» **Dataset rows**
* * *
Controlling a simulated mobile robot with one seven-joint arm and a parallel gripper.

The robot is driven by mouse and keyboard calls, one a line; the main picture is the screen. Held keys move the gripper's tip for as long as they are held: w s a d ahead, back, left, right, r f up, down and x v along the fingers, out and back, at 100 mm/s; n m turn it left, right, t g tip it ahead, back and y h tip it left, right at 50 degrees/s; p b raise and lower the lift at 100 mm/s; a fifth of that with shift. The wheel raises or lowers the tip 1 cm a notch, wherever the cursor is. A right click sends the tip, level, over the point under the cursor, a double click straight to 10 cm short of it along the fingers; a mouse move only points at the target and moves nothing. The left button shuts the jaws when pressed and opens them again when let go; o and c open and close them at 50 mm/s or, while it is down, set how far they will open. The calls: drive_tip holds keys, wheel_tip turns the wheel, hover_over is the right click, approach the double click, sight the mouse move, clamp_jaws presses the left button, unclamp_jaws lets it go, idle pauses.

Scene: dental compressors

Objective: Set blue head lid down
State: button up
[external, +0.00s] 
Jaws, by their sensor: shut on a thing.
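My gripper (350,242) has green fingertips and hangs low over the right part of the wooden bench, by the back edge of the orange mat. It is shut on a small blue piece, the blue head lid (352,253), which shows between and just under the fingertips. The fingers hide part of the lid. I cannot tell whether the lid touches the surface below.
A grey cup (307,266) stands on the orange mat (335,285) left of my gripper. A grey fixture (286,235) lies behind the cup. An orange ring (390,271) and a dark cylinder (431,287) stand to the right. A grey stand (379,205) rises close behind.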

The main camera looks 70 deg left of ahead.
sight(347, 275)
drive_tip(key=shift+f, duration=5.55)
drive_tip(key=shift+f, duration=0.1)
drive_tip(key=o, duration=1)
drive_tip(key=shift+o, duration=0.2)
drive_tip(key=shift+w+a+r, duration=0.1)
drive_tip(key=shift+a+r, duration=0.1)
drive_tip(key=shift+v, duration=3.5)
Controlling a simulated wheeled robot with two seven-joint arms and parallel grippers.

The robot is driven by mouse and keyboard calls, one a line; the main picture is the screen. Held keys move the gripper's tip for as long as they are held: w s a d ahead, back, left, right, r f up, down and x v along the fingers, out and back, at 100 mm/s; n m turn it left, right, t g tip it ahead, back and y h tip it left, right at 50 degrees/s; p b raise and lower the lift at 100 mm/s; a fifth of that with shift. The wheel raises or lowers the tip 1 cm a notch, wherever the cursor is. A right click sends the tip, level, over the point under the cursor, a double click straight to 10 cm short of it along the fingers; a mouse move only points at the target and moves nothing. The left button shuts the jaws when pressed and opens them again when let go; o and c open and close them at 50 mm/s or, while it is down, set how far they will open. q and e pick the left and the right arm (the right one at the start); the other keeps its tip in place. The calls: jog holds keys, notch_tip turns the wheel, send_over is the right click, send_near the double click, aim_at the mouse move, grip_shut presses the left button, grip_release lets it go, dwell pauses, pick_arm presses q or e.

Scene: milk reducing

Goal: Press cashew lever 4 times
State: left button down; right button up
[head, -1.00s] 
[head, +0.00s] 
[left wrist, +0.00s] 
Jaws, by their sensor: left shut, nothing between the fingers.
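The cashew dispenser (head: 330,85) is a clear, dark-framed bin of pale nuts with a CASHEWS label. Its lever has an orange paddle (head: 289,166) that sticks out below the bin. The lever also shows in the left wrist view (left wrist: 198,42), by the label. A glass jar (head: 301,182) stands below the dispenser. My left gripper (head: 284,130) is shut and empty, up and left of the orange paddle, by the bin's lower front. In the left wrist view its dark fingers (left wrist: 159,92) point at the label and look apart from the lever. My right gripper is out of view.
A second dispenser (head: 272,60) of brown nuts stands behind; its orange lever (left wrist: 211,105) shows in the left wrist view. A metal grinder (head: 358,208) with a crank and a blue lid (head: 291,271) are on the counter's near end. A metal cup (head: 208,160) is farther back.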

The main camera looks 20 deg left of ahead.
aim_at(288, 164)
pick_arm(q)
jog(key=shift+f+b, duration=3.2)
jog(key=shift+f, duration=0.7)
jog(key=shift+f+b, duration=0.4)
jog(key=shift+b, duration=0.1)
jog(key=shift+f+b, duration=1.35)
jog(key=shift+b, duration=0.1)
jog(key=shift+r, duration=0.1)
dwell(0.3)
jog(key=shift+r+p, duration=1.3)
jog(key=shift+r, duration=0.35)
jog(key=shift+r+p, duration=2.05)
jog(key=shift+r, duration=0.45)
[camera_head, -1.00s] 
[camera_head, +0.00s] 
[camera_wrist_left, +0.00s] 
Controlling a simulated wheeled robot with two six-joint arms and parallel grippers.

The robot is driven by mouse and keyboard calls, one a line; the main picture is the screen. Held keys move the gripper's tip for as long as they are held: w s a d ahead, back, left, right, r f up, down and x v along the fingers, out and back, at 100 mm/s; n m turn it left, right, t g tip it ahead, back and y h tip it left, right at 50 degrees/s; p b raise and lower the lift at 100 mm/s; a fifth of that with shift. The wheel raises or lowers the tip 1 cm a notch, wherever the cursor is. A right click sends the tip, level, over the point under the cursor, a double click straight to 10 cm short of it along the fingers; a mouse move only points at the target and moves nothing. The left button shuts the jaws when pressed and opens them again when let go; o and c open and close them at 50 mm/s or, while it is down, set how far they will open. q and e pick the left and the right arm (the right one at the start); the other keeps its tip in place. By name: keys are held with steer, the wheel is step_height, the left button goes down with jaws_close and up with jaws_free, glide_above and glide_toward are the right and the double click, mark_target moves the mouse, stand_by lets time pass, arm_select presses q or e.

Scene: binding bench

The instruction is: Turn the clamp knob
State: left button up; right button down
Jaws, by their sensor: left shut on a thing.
* * *
» **Given exercise**
Copy out the whole listing, exactly as written.

» **The completed task**
Controlling a simulated mobile robot with one seven-joint arm and a parallel gripper.

The robot is driven by mouse and keyboard calls, one a line; the main picture is the screen. Held keys move the gripper's tip for as long as they are held: w s a d ahead, back, left, right, r f up, down and x v along the fingers, out and back, at 100 mm/s; n m turn it left, right, t g tip it ahead, back and y h tip it left, right at 50 degrees/s; p b raise and lower the lift at 100 mm/s; a fifth of that with shift. The wheel raises or lowers the tip 1 cm a notch, wherever the cursor is. A right click sends the tip, level, over the point under the cursor, a double click straight to 10 cm short of it along the fingers; a mouse move only points at the target and moves nothing. The left button shuts the jaws when pressed and opens them again when let go; o and c open and close them at 50 mm/s or, while it is down, set how far they will open. The calls: drive_tip holds keys, wheel_tip turns the wheel, hover_over is the right click, approach the double click, sight the mouse move, clamp_jaws presses the left button, unclamp_jaws lets it go, idle pauses.

Scene: dental compressors

Objective: Set blue head lid down
State: button up
[external, +0.00s] 
Jaws, by their sensor: shut on a thing.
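My gripper (350,242) has green fingertips and hangs low over the right part of the wooden bench, by the back edge of the orange mat. It is shut on a small blue piece, the blue head lid (352,253), which shows between and just under the fingertips. The fingers hide part of the lid. I cannot tell whether the lid touches the surface below.
A grey cup (307,266) stands on the orange mat (335,285) left of my gripper. A grey fixture (286,235) lies behind the cup. An orange ring (390,271) and a dark cylinder (431,287) stand to the right. A grey stand (379,205) rises close behind.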

The main camera looks 70 deg left of ahead.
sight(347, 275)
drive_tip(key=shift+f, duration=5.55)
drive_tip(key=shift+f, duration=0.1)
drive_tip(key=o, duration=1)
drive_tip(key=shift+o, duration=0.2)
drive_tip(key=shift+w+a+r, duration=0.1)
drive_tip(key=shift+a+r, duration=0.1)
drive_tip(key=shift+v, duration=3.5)
Controlling a simulated wheeled robot with two seven-joint arms and parallel grippers.

The robot is driven by mouse and keyboard calls, one a line; the main picture is the screen. Held keys move the gripper's tip for as long as they are held: w s a d ahead, back, left, right, r f up, down and x v along the fingers, out and back, at 100 mm/s; n m turn it left, right, t g tip it ahead, back and y h tip it left, right at 50 degrees/s; p b raise and lower the lift at 100 mm/s; a fifth of that with shift. The wheel raises or lowers the tip 1 cm a notch, wherever the cursor is. A right click sends the tip, level, over the point under the cursor, a double click straight to 10 cm short of it along the fingers; a mouse move only points at the target and moves nothing. The left button shuts the jaws when pressed and opens them again when let go; o and c open and close them at 50 mm/s or, while it is down, set how far they will open. q and e pick the left and the right arm (the right one at the start); the other keeps its tip in place. The calls: jog holds keys, notch_tip turns the wheel, send_over is the right click, send_near the double click, aim_at the mouse move, grip_shut presses the left button, grip_release lets it go, dwell pauses, pick_arm presses q or e.

Scene: milk reducing

Goal: Press cashew lever 4 times
State: left button down; right button up
[head, -1.00s] 
[head, +0.00s] 
[left wrist, +0.00s] 
Jaws, by their sensor: left shut, nothing between the fingers.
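The cashew dispenser (head: 330,85) is a clear, dark-framed bin of pale nuts with a CASHEWS label. Its lever has an orange paddle (head: 289,166) that sticks out below the bin. The lever also shows in the left wrist view (left wrist: 198,42), by the label. A glass jar (head: 301,182) stands below the dispenser. My left gripper (head: 284,130) is shut and empty, up and left of the orange paddle, by the bin's lower front. In the left wrist view its dark fingers (left wrist: 159,92) point at the label and look apart from the lever. My right gripper is out of view.
A second dispenser (head: 272,60) of brown nuts stands behind; its orange lever (left wrist: 211,105) shows in the left wrist view. A metal grinder (head: 358,208) with a crank and a blue lid (head: 291,271) are on the counter's near end. A metal cup (head: 208,160) is farther back.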

The main camera looks 20 deg left of ahead.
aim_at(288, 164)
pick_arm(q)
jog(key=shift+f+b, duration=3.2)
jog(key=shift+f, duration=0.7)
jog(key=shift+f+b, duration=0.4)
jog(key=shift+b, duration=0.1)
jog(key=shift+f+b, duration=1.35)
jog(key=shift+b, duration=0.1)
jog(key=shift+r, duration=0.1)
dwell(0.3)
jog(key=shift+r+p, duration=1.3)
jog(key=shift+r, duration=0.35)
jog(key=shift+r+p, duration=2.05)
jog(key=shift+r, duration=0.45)
[camera_head, -1.00s] 
[camera_head, +0.00s] 
[camera_wrist_left, +0.00s] 
Controlling a simulated wheeled robot with two six-joint arms and parallel grippers.

The robot is driven by mouse and keyboard calls, one a line; the main picture is the screen. Held keys move the gripper's tip for as long as they are held: w s a d ahead, back, left, right, r f up, down and x v along the fingers, out and back, at 100 mm/s; n m turn it left, right, t g tip it ahead, back and y h tip it left, right at 50 degrees/s; p b raise and lower the lift at 100 mm/s; a fifth of that with shift. The wheel raises or lowers the tip 1 cm a notch, wherever the cursor is. A right click sends the tip, level, over the point under the cursor, a double click straight to 10 cm short of it along the fingers; a mouse move only points at the target and moves nothing. The left button shuts the jaws when pressed and opens them again when let go; o and c open and close them at 50 mm/s or, while it is down, set how far they will open. q and e pick the left and the right arm (the right one at the start); the other keeps its tip in place. By name: keys are held with steer, the wheel is step_height, the left button goes down with jaws_close and up with jaws_free, glide_above and glide_toward are the right and the double click, mark_target moves the mouse, stand_by lets time pass, arm_select presses q or e.

Scene: binding bench

The instruction is: Turn the clamp knob
State: left button up; right button down
Jaws, by their sensor: left shut on a thing.

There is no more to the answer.